Data Control Tower now provides a central experience for developers. Whether a developer prefers to leverage Delphix via API, integration, or UI, DCT delivers the ability to quickly access data from any connected Delphix engine, and the common capabilities to drive application development and testing.

Previously, Delphix offered a local addon application called Self-Service (or Jet Stream) that was attached to applicable data engines. Self-Service provided an interface to access pre-provisioned datasets encapsulated in "Self-Service containers", which would be made available by admin configuration. 

Data Control Tower has taken the most common operations and use-cases, and has made this experience accessible to developers via API, integration, and UI. This article will describe the key use-case and operational overlap, as well as the differences between the local engine Self-Service experience and DCT's developer experience.

Key similarities

  1. Developer access to Delphix Data
    The DCT developer experience is geared toward driving access to data, with all of the same time-based operations to enable application development and testing. Operations (accessible via the API, integration, or UI) include refresh, rewind, start/stop, enable/disable, bookmark, bookmark share, and timeflow visibility/access. 

  2. Developer timeflow history
    A common UI benefit in Self-Service is the ability to visualize past timeflows (see Timeline history for more detail), which acts like a testing record. Every time a developer runs a test and rewinds/refreshes, that past test results are stored in Delphix as a timeflow. DCT has both API and UI instrumentation to make the visualization and curation of timeflows incredibly simple.

  3. Data-as-Code
    Developers can use DCT bookmarks to reference a point in time on a VDB (or group of VDBs) with a developer-set retention period and human-readable name. This is valuable for development teams as they evolve application code. Whenever a code change necessitates a new database schema, a developer can bookmark a VDB that is formatted to work with that particular code branch. This empowers development teams to always have access to a viable test data set for any and code branches of an application. 

Key differences

  1. DCT delivers a central interface powered by its converged architecture
    This means that developers have a single location to log into in order to access and manipulate their virtual data sets. 

  2. User experience
    The DCT developer experience UI has completely been reworked to make developer access to Delphix data easy and intuitive. This experience shows itself in three UI tabs, Active Timeline, Timeline History, and Bookmarks, that are located in each VDB's detail menu. This experience is meant to be used by all Delphix users (admins and developers, especially) and will be tailored to the individual based on the DCT Access Control system.
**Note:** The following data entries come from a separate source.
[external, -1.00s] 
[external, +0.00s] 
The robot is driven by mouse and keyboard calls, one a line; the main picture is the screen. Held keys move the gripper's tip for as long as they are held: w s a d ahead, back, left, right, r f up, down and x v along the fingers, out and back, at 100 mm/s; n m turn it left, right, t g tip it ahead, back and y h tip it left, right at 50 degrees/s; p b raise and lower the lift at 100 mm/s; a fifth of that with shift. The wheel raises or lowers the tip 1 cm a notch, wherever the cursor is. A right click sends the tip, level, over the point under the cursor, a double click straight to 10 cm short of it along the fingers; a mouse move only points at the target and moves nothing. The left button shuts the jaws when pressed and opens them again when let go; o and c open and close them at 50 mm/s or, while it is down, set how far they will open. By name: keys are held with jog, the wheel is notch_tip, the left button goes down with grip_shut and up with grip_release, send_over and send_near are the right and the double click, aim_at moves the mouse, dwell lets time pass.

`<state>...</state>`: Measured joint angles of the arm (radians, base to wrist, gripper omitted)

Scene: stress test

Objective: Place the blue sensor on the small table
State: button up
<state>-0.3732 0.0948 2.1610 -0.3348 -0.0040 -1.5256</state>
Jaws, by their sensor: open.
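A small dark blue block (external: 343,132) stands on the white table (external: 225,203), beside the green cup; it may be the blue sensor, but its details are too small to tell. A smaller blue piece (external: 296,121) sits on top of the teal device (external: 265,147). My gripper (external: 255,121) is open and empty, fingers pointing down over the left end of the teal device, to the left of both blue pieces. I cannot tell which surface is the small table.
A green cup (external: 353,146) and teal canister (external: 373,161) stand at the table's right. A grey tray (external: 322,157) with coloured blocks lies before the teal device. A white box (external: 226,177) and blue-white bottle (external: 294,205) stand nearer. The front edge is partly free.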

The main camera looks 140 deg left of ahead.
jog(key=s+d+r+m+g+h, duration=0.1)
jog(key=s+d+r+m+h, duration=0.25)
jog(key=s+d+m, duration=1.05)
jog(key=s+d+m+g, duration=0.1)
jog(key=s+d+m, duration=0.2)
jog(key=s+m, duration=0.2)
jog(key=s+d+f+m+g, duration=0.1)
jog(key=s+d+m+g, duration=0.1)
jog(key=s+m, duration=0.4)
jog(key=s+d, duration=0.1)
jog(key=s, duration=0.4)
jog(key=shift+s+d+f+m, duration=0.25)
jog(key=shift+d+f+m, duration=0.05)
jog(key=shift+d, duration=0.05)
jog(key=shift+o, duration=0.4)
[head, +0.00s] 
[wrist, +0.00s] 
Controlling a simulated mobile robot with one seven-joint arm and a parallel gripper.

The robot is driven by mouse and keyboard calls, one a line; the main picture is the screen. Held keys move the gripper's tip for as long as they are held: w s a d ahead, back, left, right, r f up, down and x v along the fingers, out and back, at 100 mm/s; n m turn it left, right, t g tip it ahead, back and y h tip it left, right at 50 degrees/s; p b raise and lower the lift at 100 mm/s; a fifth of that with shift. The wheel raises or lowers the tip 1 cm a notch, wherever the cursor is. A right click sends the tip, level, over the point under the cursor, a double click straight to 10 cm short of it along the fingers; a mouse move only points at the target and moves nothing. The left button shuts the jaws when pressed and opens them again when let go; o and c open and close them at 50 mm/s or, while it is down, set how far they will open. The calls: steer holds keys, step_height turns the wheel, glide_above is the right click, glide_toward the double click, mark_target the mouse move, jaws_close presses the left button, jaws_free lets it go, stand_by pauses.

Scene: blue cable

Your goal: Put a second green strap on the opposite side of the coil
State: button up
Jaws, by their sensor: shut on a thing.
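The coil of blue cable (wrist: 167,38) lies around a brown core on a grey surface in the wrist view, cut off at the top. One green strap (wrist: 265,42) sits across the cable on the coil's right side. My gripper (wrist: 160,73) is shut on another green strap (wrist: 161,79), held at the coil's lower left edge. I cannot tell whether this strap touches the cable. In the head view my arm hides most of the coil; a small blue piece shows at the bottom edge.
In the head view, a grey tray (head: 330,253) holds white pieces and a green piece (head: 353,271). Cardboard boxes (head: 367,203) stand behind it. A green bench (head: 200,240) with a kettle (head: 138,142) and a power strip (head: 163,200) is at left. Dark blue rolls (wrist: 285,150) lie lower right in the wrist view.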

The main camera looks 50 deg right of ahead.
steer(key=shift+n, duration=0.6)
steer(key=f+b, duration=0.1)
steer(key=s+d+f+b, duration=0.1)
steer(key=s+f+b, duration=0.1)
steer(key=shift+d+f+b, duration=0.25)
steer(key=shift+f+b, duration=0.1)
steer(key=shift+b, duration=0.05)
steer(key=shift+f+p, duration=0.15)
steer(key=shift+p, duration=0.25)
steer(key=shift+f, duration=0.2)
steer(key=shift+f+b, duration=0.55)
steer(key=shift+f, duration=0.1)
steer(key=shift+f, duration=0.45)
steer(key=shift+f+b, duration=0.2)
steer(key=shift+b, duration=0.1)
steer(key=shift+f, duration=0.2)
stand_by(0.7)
  3. No template/container model
    Previously, engine administrators needed to create templates encapsulating one or more related VDBs and provision new VDBs into a developer-accessible container. This model required manual administration that created bottlenecks for data access, which was especially prohibitive for automation use-cases. The benefit of this model was two-fold: first, containers represented a miniature sandbox for developers (using a Self-Service user role) and second, bulk operations could be performed on all container-grouped VDBs while maintaining referential synchronicity, a valuable attribute for integration testing. 

  4. DCT Access Control replaces the developer sandbox enabled by Self-Service containers
    Developers simply log into DCT and can view and act upon data that they are entitled to access with operations tightly bounded by their defined role. DCT's Access Control system has the ability to automate both user membership of access groups and entitlement access via attribute-defined scoped roles. In addition, roles can be customized in DCT such that granular permissions can be extended and restricted down to both access group and user levels. 

  5. DCT VDB Groups replace the Self-Service container grouping mechanism
    Currently only available via API, VDB groups enable the association of one or more VDBs for bulk operations while maintaining referential synchronicity.

  6. Time operations consolidation
    The developer experience UI consolidates the many time-based operations across Continuous Data and Self-Service (e.g. refresh, rewind, rollback, restore, reset, etc.) into a single operation; refresh. From the DCT UI, clicking refresh will take users to a contextualized screen that simplifies time operations by focusing on what timeline (and what time) the user would like to align to (parent, self, or relative). 

  7. No "branching"
    Branching in Self-Service introduced the notion of task-specific timelines, each with its own associated sets of timeflows. This was a concept that was heavily tied to the "template/container" model and is obviated by the DCT Access Control system that can enable gated provisioning access to a developer. If a new timeline is needed for a separate task, you can provision a new VDB. 

DCT has a Delphix-supported integration with ServiceNow, which is commonly used as a developer resource-request tool. Users can build custom developer-centric workflows with any operation currently instrumented through the DCT API layer.